Superman let Batman's parents die

One of the problems of having a shared universe is that you start to wonder why heroes always seem to fight the same villains instead of switching things up. Superman, for instance, could probably have most of Arkham Asylum's residents locked up about three seconds after they escaped. Heck, considering that he was operating as Superboy back when Batman's parents were murdered, he probably could've prevented the whole thing if he knew it was going to happen. And here's the thing: He totally did know.

In Adventure Comics #275, Thomas Wayne moved to Smallville to work as the town's resident doctor, and brought his son Bruce along with him. Even at that young age, Bruce's knack for fighting crime was evident, and he wound up taking on some bad guys while disguised as "The Flying Fox" — which, of course, is a kind of bat. And rather than dissuading him from such a dangerous hobby, Clark Kent was happy to team up with him … because his "time telescope" showed him that Bruce grew up to be Batman.

Not only does that mean Superman was perfectly happy to let the Waynes die because it meant he got to have a friendly coworker in the future, the story also ended with him hypnotizing Bruce to erase his memory so he'd forget that his bulletproof pal could've saved him from his tragic origin story.

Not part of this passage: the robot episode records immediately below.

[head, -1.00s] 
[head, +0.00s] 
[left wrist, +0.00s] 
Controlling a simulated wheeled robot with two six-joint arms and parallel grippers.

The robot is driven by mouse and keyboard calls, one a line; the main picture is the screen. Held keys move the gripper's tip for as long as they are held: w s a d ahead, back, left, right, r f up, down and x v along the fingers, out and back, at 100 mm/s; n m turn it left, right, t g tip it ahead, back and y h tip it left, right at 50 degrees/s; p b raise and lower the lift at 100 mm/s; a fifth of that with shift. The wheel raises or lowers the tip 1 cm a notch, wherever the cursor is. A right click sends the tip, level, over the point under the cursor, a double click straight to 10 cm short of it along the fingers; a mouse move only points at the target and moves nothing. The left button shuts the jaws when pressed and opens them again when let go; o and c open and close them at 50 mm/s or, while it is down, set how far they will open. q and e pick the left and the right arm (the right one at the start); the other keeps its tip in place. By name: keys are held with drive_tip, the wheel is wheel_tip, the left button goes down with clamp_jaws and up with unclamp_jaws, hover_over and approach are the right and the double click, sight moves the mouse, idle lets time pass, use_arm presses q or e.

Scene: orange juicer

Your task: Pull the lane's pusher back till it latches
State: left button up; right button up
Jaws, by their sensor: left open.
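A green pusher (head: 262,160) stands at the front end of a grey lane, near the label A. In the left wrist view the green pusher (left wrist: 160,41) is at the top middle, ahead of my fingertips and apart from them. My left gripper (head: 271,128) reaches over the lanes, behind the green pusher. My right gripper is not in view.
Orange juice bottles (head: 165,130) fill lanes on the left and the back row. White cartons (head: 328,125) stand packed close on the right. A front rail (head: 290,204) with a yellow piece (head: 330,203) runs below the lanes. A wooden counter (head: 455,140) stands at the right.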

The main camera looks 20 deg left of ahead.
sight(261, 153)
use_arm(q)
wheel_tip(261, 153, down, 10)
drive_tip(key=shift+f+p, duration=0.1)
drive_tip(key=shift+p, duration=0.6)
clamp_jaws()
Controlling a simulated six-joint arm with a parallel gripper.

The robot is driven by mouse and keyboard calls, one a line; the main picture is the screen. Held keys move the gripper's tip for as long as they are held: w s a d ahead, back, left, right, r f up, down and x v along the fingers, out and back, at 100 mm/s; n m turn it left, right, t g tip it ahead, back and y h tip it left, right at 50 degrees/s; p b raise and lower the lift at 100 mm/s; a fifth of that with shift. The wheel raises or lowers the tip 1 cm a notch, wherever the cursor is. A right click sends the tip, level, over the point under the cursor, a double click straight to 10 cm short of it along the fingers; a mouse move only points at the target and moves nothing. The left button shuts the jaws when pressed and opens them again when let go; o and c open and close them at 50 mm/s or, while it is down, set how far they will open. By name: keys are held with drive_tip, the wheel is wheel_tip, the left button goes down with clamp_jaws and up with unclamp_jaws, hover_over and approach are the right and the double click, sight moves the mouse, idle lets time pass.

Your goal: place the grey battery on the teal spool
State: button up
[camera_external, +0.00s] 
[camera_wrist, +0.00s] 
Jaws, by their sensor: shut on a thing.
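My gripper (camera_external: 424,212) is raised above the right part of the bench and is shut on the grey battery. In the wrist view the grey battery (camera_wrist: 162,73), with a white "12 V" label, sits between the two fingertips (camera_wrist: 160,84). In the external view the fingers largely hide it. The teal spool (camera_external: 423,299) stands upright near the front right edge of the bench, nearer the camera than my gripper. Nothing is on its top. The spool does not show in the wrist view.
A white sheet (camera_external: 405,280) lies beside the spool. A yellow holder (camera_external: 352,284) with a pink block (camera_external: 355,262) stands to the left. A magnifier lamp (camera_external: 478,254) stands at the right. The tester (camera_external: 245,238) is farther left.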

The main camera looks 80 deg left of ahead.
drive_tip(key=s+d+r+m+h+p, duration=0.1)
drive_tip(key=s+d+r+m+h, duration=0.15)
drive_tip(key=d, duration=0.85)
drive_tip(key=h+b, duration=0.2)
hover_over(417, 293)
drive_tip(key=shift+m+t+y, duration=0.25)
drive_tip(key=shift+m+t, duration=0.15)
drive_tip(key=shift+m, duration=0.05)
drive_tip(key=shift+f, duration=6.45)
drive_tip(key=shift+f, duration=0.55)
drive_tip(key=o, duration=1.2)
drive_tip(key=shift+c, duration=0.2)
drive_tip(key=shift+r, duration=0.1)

Wolverine's hair is shaped like his mask

This isn't really messed up in the way that other things on this list are, but Wolverine's hair is the same shape as his mask, and if you actually stop to think about that, it is buck wild. Seriously, if you saw someone take off a baseball cap to reveal a perfectly baseball cap-shaped pile of hair on their head, you would lose your mind. You'd be talking about that for years.